── Exercise data ──

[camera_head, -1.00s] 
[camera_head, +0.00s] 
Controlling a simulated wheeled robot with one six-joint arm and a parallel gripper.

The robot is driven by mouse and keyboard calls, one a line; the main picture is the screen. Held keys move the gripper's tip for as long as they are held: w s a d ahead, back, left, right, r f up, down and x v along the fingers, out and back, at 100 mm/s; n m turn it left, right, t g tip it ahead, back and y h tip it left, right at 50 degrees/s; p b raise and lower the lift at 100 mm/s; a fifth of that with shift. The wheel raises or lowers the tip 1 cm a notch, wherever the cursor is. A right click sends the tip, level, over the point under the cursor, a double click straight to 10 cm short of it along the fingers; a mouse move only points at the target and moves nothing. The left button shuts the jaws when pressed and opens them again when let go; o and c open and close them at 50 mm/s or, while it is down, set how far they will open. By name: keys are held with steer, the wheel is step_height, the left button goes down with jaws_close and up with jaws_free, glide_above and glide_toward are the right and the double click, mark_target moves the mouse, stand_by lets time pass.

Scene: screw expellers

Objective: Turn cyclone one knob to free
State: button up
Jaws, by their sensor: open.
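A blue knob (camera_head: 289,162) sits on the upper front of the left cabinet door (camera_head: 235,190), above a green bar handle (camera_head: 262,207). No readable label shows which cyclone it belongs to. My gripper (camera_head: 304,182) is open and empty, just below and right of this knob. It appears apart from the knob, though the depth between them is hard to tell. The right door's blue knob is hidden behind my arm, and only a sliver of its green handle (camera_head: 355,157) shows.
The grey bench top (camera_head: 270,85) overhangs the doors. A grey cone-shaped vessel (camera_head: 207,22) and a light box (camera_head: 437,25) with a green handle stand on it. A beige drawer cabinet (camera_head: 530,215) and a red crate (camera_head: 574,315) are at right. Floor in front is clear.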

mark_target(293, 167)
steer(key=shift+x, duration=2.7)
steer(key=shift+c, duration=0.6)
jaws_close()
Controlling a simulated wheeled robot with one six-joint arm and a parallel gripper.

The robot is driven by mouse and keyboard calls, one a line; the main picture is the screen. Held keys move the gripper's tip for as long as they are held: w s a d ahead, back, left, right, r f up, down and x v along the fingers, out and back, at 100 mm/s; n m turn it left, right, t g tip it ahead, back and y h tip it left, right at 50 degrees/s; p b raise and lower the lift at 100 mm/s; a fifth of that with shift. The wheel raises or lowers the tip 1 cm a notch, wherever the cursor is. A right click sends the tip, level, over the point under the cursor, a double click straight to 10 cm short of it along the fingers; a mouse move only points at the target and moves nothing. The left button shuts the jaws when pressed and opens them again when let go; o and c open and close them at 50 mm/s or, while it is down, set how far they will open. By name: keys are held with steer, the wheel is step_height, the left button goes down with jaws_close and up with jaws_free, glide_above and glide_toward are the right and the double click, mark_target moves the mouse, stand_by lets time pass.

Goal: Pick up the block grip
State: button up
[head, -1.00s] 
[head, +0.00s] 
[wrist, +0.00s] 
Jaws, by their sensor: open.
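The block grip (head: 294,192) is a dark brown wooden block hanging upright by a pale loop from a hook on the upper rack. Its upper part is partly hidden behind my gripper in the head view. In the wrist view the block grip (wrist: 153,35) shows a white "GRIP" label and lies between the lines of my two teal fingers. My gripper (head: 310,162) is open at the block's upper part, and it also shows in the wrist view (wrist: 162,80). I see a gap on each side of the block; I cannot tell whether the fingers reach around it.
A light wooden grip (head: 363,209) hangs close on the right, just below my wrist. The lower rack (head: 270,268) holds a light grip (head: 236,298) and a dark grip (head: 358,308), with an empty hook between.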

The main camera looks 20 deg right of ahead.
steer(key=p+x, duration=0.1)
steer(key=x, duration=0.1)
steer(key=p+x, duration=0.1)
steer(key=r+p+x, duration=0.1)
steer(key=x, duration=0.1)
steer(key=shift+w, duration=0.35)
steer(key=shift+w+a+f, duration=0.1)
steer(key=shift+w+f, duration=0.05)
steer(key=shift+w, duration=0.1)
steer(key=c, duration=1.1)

───

**Aim of the exercise:**
Copy out every line of the data above, exactly as given.

**Solution:**
[camera_head, -1.00s] 
[camera_head, +0.00s] 
Controlling a simulated wheeled robot with one six-joint arm and a parallel gripper.

The robot is driven by mouse and keyboard calls, one a line; the main picture is the screen. Held keys move the gripper's tip for as long as they are held: w s a d ahead, back, left, right, r f up, down and x v along the fingers, out and back, at 100 mm/s; n m turn it left, right, t g tip it ahead, back and y h tip it left, right at 50 degrees/s; p b raise and lower the lift at 100 mm/s; a fifth of that with shift. The wheel raises or lowers the tip 1 cm a notch, wherever the cursor is. A right click sends the tip, level, over the point under the cursor, a double click straight to 10 cm short of it along the fingers; a mouse move only points at the target and moves nothing. The left button shuts the jaws when pressed and opens them again when let go; o and c open and close them at 50 mm/s or, while it is down, set how far they will open. By name: keys are held with steer, the wheel is step_height, the left button goes down with jaws_close and up with jaws_free, glide_above and glide_toward are the right and the double click, mark_target moves the mouse, stand_by lets time pass.

Scene: screw expellers

Objective: Turn cyclone one knob to free
State: button up
Jaws, by their sensor: open.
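A blue knob (camera_head: 289,162) sits on the upper front of the left cabinet door (camera_head: 235,190), above a green bar handle (camera_head: 262,207). No readable label shows which cyclone it belongs to. My gripper (camera_head: 304,182) is open and empty, just below and right of this knob. It appears apart from the knob, though the depth between them is hard to tell. The right door's blue knob is hidden behind my arm, and only a sliver of its green handle (camera_head: 355,157) shows.
The grey bench top (camera_head: 270,85) overhangs the doors. A grey cone-shaped vessel (camera_head: 207,22) and a light box (camera_head: 437,25) with a green handle stand on it. A beige drawer cabinet (camera_head: 530,215) and a red crate (camera_head: 574,315) are at right. Floor in front is clear.

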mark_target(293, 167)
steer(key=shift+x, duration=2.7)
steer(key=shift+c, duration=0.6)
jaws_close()
Controlling a simulated wheeled robot with one six-joint arm and a parallel gripper.

The robot is driven by mouse and keyboard calls, one a line; the main picture is the screen. Held keys move the gripper's tip for as long as they are held: w s a d ahead, back, left, right, r f up, down and x v along the fingers, out and back, at 100 mm/s; n m turn it left, right, t g tip it ahead, back and y h tip it left, right at 50 degrees/s; p b raise and lower the lift at 100 mm/s; a fifth of that with shift. The wheel raises or lowers the tip 1 cm a notch, wherever the cursor is. A right click sends the tip, level, over the point under the cursor, a double click straight to 10 cm short of it along the fingers; a mouse move only points at the target and moves nothing. The left button shuts the jaws when pressed and opens them again when let go; o and c open and close them at 50 mm/s or, while it is down, set how far they will open. By name: keys are held with steer, the wheel is step_height, the left button goes down with jaws_close and up with jaws_free, glide_above and glide_toward are the right and the double click, mark_target moves the mouse, stand_by lets time pass.

Goal: Pick up the block grip
State: button up
[head, -1.00s] 
[head, +0.00s] 
[wrist, +0.00s] 
Jaws, by their sensor: open.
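The block grip (head: 294,192) is a dark brown wooden block hanging upright by a pale loop from a hook on the upper rack. Its upper part is partly hidden behind my gripper in the head view. In the wrist view the block grip (wrist: 153,35) shows a white "GRIP" label and lies between the lines of my two teal fingers. My gripper (head: 310,162) is open at the block's upper part, and it also shows in the wrist view (wrist: 162,80). I see a gap on each side of the block; I cannot tell whether the fingers reach around it.
A light wooden grip (head: 363,209) hangs close on the right, just below my wrist. The lower rack (head: 270,268) holds a light grip (head: 236,298) and a dark grip (head: 358,308), with an empty hook between.

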The main camera looks 20 deg right of ahead.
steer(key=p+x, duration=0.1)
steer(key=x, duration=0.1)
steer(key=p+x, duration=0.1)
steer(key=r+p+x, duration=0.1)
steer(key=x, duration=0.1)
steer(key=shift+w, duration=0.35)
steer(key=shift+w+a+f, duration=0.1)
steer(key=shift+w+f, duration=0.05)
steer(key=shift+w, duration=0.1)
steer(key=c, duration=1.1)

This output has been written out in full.